Tool calls from robot episodes
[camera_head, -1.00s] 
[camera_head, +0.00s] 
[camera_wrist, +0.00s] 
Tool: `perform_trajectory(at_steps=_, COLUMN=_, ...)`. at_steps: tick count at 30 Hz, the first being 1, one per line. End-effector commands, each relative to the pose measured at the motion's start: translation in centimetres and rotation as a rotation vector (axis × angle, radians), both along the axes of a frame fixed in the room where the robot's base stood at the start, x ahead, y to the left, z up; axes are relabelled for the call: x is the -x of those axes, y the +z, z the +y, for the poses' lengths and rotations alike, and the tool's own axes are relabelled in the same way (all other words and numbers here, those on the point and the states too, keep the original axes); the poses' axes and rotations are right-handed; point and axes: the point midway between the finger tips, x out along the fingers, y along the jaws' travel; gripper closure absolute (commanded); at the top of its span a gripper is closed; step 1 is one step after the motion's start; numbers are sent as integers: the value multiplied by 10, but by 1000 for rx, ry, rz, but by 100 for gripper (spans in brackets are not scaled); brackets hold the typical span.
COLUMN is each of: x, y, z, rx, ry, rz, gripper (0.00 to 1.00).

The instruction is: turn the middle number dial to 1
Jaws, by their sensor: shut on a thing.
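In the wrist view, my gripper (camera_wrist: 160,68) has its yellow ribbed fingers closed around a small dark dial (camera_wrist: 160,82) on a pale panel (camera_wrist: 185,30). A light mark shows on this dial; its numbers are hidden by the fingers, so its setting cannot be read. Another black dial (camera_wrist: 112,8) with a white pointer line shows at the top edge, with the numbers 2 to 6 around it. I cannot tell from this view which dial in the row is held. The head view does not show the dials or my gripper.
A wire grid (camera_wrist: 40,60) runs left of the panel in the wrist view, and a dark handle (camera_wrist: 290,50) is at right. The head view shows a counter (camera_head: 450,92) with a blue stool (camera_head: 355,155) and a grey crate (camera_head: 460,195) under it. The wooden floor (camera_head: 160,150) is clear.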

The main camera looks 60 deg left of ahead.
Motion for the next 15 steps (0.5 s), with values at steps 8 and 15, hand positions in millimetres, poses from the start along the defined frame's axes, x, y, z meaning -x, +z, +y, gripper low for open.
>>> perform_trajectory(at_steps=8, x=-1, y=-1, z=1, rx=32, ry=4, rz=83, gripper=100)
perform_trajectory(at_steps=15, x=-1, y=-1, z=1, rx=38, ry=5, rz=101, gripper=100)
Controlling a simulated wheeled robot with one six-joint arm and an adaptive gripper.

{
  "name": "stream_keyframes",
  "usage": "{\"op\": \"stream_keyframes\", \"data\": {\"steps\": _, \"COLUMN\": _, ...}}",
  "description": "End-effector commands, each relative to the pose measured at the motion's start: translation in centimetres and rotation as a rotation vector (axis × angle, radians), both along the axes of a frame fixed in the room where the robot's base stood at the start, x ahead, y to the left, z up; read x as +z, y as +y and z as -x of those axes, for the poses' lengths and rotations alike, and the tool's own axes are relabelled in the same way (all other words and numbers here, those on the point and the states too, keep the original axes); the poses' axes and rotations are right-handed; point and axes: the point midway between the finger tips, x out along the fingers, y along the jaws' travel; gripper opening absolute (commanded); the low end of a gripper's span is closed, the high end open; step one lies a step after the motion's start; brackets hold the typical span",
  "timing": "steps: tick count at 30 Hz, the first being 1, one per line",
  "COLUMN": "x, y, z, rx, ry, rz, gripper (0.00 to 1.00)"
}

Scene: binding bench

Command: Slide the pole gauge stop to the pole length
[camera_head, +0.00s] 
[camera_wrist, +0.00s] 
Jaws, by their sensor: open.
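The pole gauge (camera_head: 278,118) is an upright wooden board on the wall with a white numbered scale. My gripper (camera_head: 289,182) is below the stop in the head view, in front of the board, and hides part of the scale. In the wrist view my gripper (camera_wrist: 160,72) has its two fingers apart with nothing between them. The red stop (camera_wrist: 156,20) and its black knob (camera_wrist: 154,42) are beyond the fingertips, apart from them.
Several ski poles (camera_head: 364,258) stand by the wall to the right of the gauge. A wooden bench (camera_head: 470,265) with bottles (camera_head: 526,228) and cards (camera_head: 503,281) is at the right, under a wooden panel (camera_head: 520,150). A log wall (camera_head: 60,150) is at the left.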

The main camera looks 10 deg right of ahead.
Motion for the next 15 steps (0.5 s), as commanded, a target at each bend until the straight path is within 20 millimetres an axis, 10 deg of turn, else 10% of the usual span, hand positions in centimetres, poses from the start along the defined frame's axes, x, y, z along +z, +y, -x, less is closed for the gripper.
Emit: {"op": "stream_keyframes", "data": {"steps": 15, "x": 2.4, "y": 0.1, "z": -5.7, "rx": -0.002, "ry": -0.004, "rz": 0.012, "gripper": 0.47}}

_EXERCISE TASK_
Copy all of the data. Keep every word exactly as it is.

_SOLUTION TO THE EXERCISE_
[camera_head, -1.00s] 
[camera_head, +0.00s] 
[camera_wrist, +0.00s] 
Tool: `perform_trajectory(at_steps=_, COLUMN=_, ...)`. at_steps: tick count at 30 Hz, the first being 1, one per line. End-effector commands, each relative to the pose measured at the motion's start: translation in centimetres and rotation as a rotation vector (axis × angle, radians), both along the axes of a frame fixed in the room where the robot's base stood at the start, x ahead, y to the left, z up; axes are relabelled for the call: x is the -x of those axes, y the +z, z the +y, for the poses' lengths and rotations alike, and the tool's own axes are relabelled in the same way (all other words and numbers here, those on the point and the states too, keep the original axes); the poses' axes and rotations are right-handed; point and axes: the point midway between the finger tips, x out along the fingers, y along the jaws' travel; gripper closure absolute (commanded); at the top of its span a gripper is closed; step 1 is one step after the motion's start; numbers are sent as integers: the value multiplied by 10, but by 1000 for rx, ry, rz, but by 100 for gripper (spans in brackets are not scaled); brackets hold the typical span.
COLUMN is each of: x, y, z, rx, ry, rz, gripper (0.00 to 1.00).

The instruction is: turn the middle number dial to 1
Jaws, by their sensor: shut on a thing.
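In the wrist view, my gripper (camera_wrist: 160,68) has its yellow ribbed fingers closed around a small dark dial (camera_wrist: 160,82) on a pale panel (camera_wrist: 185,30). A light mark shows on this dial; its numbers are hidden by the fingers, so its setting cannot be read. Another black dial (camera_wrist: 112,8) with a white pointer line shows at the top edge, with the numbers 2 to 6 around it. I cannot tell from this view which dial in the row is held. The head view does not show the dials or my gripper.
A wire grid (camera_wrist: 40,60) runs left of the panel in the wrist view, and a dark handle (camera_wrist: 290,50) is at right. The head view shows a counter (camera_head: 450,92) with a blue stool (camera_head: 355,155) and a grey crate (camera_head: 460,195) under it. The wooden floor (camera_head: 160,150) is clear.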

The main camera looks 60 deg left of ahead.
Motion for the next 15 steps (0.5 s), with values at steps 8 and 15, hand positions in millimetres, poses from the start along the defined frame's axes, x, y, z meaning -x, +z, +y, gripper low for open.
>>> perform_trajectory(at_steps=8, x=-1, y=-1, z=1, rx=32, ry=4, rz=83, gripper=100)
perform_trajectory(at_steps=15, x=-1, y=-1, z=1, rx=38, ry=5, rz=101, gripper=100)
Controlling a simulated wheeled robot with one six-joint arm and an adaptive gripper.

{
  "name": "stream_keyframes",
  "usage": "{\"op\": \"stream_keyframes\", \"data\": {\"steps\": _, \"COLUMN\": _, ...}}",
  "description": "End-effector commands, each relative to the pose measured at the motion's start: translation in centimetres and rotation as a rotation vector (axis × angle, radians), both along the axes of a frame fixed in the room where the robot's base stood at the start, x ahead, y to the left, z up; read x as +z, y as +y and z as -x of those axes, for the poses' lengths and rotations alike, and the tool's own axes are relabelled in the same way (all other words and numbers here, those on the point and the states too, keep the original axes); the poses' axes and rotations are right-handed; point and axes: the point midway between the finger tips, x out along the fingers, y along the jaws' travel; gripper opening absolute (commanded); the low end of a gripper's span is closed, the high end open; step one lies a step after the motion's start; brackets hold the typical span",
  "timing": "steps: tick count at 30 Hz, the first being 1, one per line",
  "COLUMN": "x, y, z, rx, ry, rz, gripper (0.00 to 1.00)"
}

Scene: binding bench

Command: Slide the pole gauge stop to the pole length
[camera_head, +0.00s] 
[camera_wrist, +0.00s] 
Jaws, by their sensor: open.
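The pole gauge (camera_head: 278,118) is an upright wooden board on the wall with a white numbered scale. My gripper (camera_head: 289,182) is below the stop in the head view, in front of the board, and hides part of the scale. In the wrist view my gripper (camera_wrist: 160,72) has its two fingers apart with nothing between them. The red stop (camera_wrist: 156,20) and its black knob (camera_wrist: 154,42) are beyond the fingertips, apart from them.
Several ski poles (camera_head: 364,258) stand by the wall to the right of the gauge. A wooden bench (camera_head: 470,265) with bottles (camera_head: 526,228) and cards (camera_head: 503,281) is at the right, under a wooden panel (camera_head: 520,150). A log wall (camera_head: 60,150) is at the left.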

The main camera looks 10 deg right of ahead.
Motion for the next 15 steps (0.5 s), as commanded, a target at each bend until the straight path is within 20 millimetres an axis, 10 deg of turn, else 10% of the usual span, hand positions in centimetres, poses from the start along the defined frame's axes, x, y, z along +z, +y, -x, less is closed for the gripper.
Emit: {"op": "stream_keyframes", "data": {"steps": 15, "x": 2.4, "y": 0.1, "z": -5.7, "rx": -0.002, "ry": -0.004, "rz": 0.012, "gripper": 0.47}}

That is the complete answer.